By itself, Juliet's utterance does not yet count as a question; she cannot be sure that the man lurking beneath her balcony has heard and understood her until she has the evidence from his response. And Romeo's answer ends up transforming what might have been left to stand as a yes/no question to something highly relevant to their situation, implicating both its interpersonal and familial risks. Utterances in conversation (whether spoken, typed, or produced manually using sign language) are contingent on one another, such that interpretation depends very much on context.
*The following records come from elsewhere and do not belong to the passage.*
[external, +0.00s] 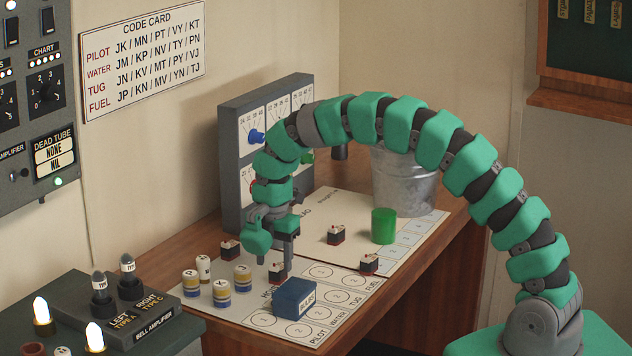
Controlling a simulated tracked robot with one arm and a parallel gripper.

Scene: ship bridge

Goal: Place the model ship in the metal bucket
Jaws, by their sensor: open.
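Several small model ships, dark with red hulls and pale tops, are on the desk. One model ship (277,273) is directly below or between the fingers of my gripper (274,260); I cannot tell whether they touch it. Others are left of the gripper (230,251), to its right on the board (336,236), and near the board's lower edge (369,265). My gripper is open and points down. The metal bucket (405,190) stands at the back right of the desk. My arm arches in front of it and hides its upper part.
A green cylinder (383,226) stands in front of the bucket. A blue box (293,299) is just in front of my gripper. Several striped numbered pieces (221,292) stand to the left. A grey dial panel (232,170) rises behind. The desk's right edge is near the bucket.

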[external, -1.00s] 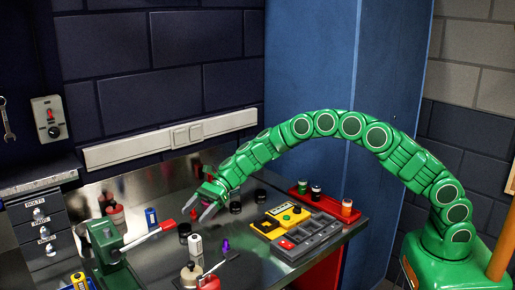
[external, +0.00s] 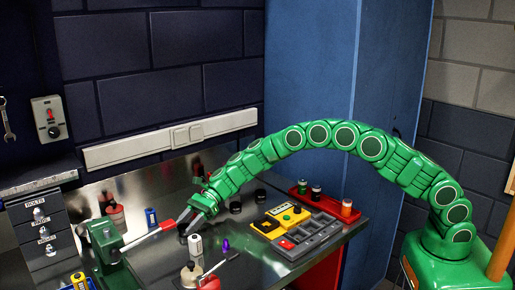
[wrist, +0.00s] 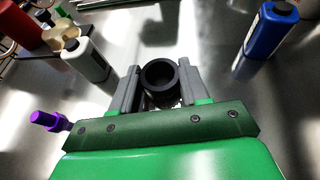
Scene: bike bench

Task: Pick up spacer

Real conversation is spontaneous rather than scripted in advance; it is shaped by the coordinated behavior of speakers and addressees. For these reasons, it differs considerably from edited texts. Utterances unfold over time; they are both planned and interpreted incrementally. Consider this excerpt from a telephone conversation between two British acquaintances (adapted from Svartvik and Quirk's London-Lund corpus):

Brad: Thanks for ringing

Amanda: right—bye

Brad: bye bye <pause> see you next week

Amanda: see you

Brad: see you soon

Amanda: m

(both): <laugh>

Amanda: you're hopeless

Brad: sorry <pause>

Amanda: you're hopeless

Brad: well <pause> no more than you

Amanda: <laughs> no more than usual either

Brad: no <pause> more <pause> no more than you I said not usual

Amanda: oh I know <pause> I said no more than usual

Brad: ah <pause> I'm sorry

Amanda: have you got a new job yet

<etc.>

Compared to Juliet and Romeo's dialogue, this excerpt seems rather disfluent, but it is actually the artifact of an orderly coordination process. Conversations do not begin and end abruptly but with opening and closing routines with which participants establish that they are willing to begin interacting or are ready to say good-bye. At first, it seems as if Brad is winding down the conversation by initiating a preclosing routine with “thanks for ringing.” This is followed by Amanda's too-abrupt “bye.” Apparently Brad recognizes that Amanda is not serious about hanging up, so he stays on the line even after responding with “bye-bye.” They proceed to draw things out over the next few turns, culminating in joint laughter that displays mutual awareness of this joint pretense. Amanda's attempt to chide Brad (“you're hopeless”) fails, apparently because Brad doesn't hear her (or perhaps can't believe what he is hearing). This leads to a repair sequence, during which Brad requests repetition and Amanda complies. Next, Brad (who by now may have figured out that he is being teased) chides her back with “no more than you,” and Amanda attempts further wordplay (“no more than usual …”). But Brad interprets this as her mishearing him. He attempts a hesitant (and unnecessary) repair, to which Amanda disclaims, “Oh I know” and then recaps her failed pun. Brad apologizes awkwardly (after an “ah” displaying his belated recognition of her little joke). Then the intrepid Amanda starts up the conversation again. Although only the participants know what they are thinking moment by moment, even an overhearer can recognize from this transcript that flirting is going on.